How is that possible? The Trusts use two mechanisms to avoid publishing specific information about their ‘giving back’:
- By channelling their giving back through WATS Ltd, the Trusts can avoid disclosures that would normally be required in their audited financial statements;
- All of The Trusts’ giving back is setup so it can be accounted for as operational expenses and not grants. From a financial reporting (and probably a tax perspective), the entire giving back programme is classified as advertising and sponsorship.
But why wouldn’t they want to publish a list of grants? The Trusts enjoy a great deal of public goodwill arising from confusion between ‘The Trusts‘ and ‘The Trusts Community Foundation‘. Most people don’t distinguish between these two organisations and The Trusts get the credit for ALL of the grants. If The Trusts published lists, it would be much clearer what they actually give back. The confusion is valuable… The Trusts Community Foundation distributed $12 million in 2017/18 and that’s an awful lot of PR to give up.
Things The Trusts might be hiding from us
We’ve requested information from The Trusts to assess if anything untoward is going on.

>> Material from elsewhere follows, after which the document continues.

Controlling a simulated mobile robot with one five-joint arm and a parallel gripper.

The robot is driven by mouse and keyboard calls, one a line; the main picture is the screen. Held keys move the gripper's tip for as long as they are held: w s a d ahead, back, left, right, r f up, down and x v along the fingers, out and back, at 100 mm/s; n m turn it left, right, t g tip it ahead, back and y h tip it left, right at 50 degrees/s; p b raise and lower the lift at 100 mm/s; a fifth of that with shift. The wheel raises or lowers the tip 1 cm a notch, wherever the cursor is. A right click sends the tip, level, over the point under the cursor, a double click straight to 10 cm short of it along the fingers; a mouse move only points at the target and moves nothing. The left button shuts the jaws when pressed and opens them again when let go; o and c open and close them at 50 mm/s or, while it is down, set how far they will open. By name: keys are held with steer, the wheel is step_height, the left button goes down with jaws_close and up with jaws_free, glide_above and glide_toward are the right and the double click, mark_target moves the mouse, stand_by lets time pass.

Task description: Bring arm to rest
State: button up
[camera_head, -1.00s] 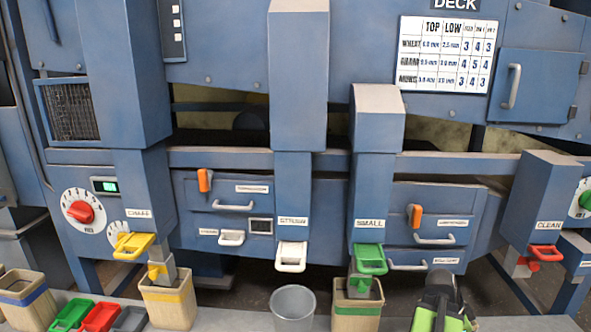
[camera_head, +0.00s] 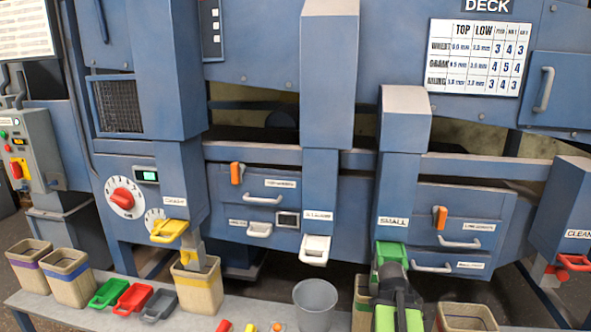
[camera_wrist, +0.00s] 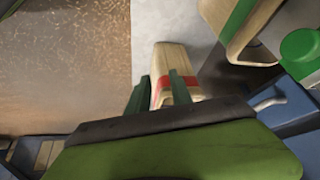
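My gripper (camera_wrist: 159,84) shows in the wrist view with two dark green fingers set apart. Nothing is held between them. A wooden bin with a red band (camera_wrist: 170,60) shows beyond and between the fingers, apart from them as far as I can tell. In the head view my green and black arm (camera_head: 398,305) rises at the bottom right of centre. It overlaps the green SMALL slide (camera_head: 388,252) and part of the bin below it. I cannot tell from this whether the arm touches either. The fingertips are not clear in the head view.
A grey bucket (camera_head: 315,303) stands left of my arm on the bench. Another bin (camera_head: 466,318) is to the right. The white slide (camera_head: 315,250), yellow slide (camera_head: 169,231) and red slide (camera_head: 574,262) jut from the blue machine. Coloured trays (camera_head: 131,298) lie at left.

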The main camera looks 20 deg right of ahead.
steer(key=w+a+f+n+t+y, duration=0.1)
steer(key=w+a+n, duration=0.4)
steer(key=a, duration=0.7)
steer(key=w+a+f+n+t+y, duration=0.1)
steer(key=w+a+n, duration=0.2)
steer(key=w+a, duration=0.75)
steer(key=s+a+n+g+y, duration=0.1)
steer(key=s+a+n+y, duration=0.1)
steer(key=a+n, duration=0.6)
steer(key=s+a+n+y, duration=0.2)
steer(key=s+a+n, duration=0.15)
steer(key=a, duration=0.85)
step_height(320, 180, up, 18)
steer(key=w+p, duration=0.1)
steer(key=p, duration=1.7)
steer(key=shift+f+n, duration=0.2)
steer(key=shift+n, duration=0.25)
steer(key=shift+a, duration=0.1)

The Trusts haven’t given us any useful information and, while we’re waiting for the Ombudsman to sort it all out, we can only speculate.
To be clear, we are not accusing The Trusts of doing anything illegal. We have no evidence to suggest that they are doing anything dodgy. But we can’t tell if something stinks or not because they won’t provide any information to clarify.
Burying head office costs
WATS Ltd buys supplies and on sells them to the licensing trusts (including the booze). The transfer price policy (i.e. what price the licensing trust pays WATS Ltd) dictates how much of the head office costs are ‘baked into’ the cost of goods and how much appears as an expense. The effect of this is to move costs in the published accounts between the ‘cost of goods’ line and ‘administration expenses’ line. This means that things like travel and entertainment expenses (e.g. long lunches) could be reported (i.e. hidden) in the purchase price of their goods.

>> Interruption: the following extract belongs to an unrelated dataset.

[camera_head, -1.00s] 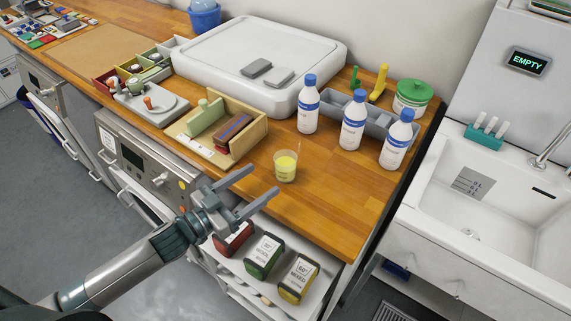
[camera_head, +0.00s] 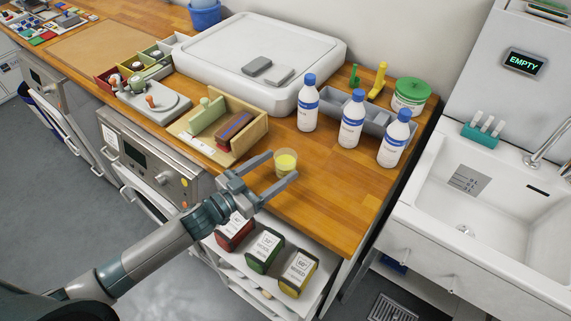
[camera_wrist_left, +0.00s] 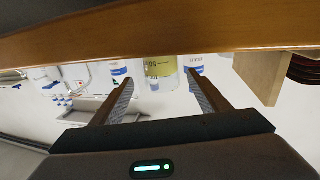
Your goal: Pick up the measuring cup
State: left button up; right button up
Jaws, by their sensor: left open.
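The measuring cup (camera_head: 286,160) is a small clear cup with pale yellow contents, standing upright on the wooden worktop near its front edge. My left gripper (camera_head: 277,168) is open, with its fingers pointing at the cup from the front left. One finger overlaps the lower part of the cup in the head view. In the left wrist view, which is upside down, the cup (camera_wrist_left: 160,68) shows between the two fingertips (camera_wrist_left: 160,84). I cannot tell whether the cup is fully between the fingers. My right gripper is not in view.
White bottles with blue caps (camera_head: 308,108) stand behind the cup, beside a grey tray (camera_head: 375,118). A wooden box (camera_head: 258,132) stands to the left. Labelled tins (camera_head: 264,250) sit on a lower shelf under the arm. The worktop right of the cup (camera_head: 345,190) is clear.

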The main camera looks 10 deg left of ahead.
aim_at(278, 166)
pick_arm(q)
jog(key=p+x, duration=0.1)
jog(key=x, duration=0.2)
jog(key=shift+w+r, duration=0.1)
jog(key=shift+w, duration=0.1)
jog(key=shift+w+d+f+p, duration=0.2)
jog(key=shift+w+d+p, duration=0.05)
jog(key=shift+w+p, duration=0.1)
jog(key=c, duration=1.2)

It’s not just the price they charge themselves for the booze though, they also have a good amount of discretion about other charges between the licensing trusts and WATS Ltd. For example the Portage Licensing Trust receives rents from WATS Ltd each year – presumably for use of their head office and warehouse. Their head office site is currently valued at $12,350,000 and the rents paid by WATS Ltd for the last 3 years were $94,000, $92,000 and $25,000. There’s also a service station and a West Liquor on that site but it does look like WATS has a pretty sweet deal there (imagine renting a house worth $12 million for just $500 a week!). If PLT were to charge a higher rent this would increase the administration costs in the published accounts; probably not something The Trusts want. Not surprising then that PLT charges a very low rent indeed.
Hiding rebates from suppliers
Commercial agreements between the big liquor suppliers and retailers/venues can get pretty cosy. Suppliers often contribute to advertising and promotion costs and they might even contribute to the cost of a fit-out or refurbishment if the venue agrees to put their products on tap / first pour. Sometimes rebates are tied to overall spend rather than a single purchase. For example, it could be agreed that if a customer spends over $10 million in the financial year, the supplier will pay their customer a rebate of $200,000 (effectively a retrospective 2% discount).
Because WATS does the purchasing, any contributions or rebates received would most likely be paid to WATS. Without the WATS financial statements, we can’t see how much cash (if any) WATS receives from the liquor companies and if these payments are passed on to the licensing trusts. The overall effect could be to inflate their cost of goods and decrease their administration expenses.
Avoiding public scrutiny of related party transactions
To enable public scrutiny, licensing trusts are required to disclose any transactions with related parties (e.g. any organisations associated with the elected members or senior staff). This is important. If a licensing trust were to spend a large amount of money with the ‘Elected Member Family Trust’ for example, the public would be rightly suspicious that something dodgy is going on.
But with the WATS financials hidden away, The Trusts can avoid disclosure (and the associated public scrutiny) by making sure that any transactions go through WATS. Too easy!
Understating their cash balance
Our licensing trusts have a habit of holding a lot of cash. Their cash balance over the last 3 years has been $12 m, $14 m and $16 m. But we don’t actually know how much cash they’re holding in total because the WATS balance is hidden. WATS has had current assets of about $12 m for the last 3 years… how much of that is cash that could be distributed to the community (or at least invested)?
‘Donations’ to their favourite clubs
We’ve heard rumours that some local sports clubs have recently been receiving five figure cash deposits from The Trusts without explanation or documentation. The only scrutiny of these sorts of ‘donations’ would be the audit of the annual accounts by the Auditor-General. If those payments were not illegal (and The Trusts are completely free to use our money for ‘any philanthropic purpose’), there would be absolutely no public disclosure.
Is this normal?
It’s important to note that other licensing trusts do not use joint venture structures like this. The Invercargill Licensing Trust is the only other licensing trust of a similar scale and their annual report provides ALL the information described in the legislation including lists of grants, executive remuneration, and comprehensive lists of related party transactions. The Mataura Licensing Trust (the only other remaining trust with monopoly rights) also makes all the legislated disclosures in their annual report.
The joint venture structure employed by The Trusts and their use of it to avoid legislated disclosures is scandalous. They are blatantly circumventing the intent of the legislation. It might not be criminal… but it should be.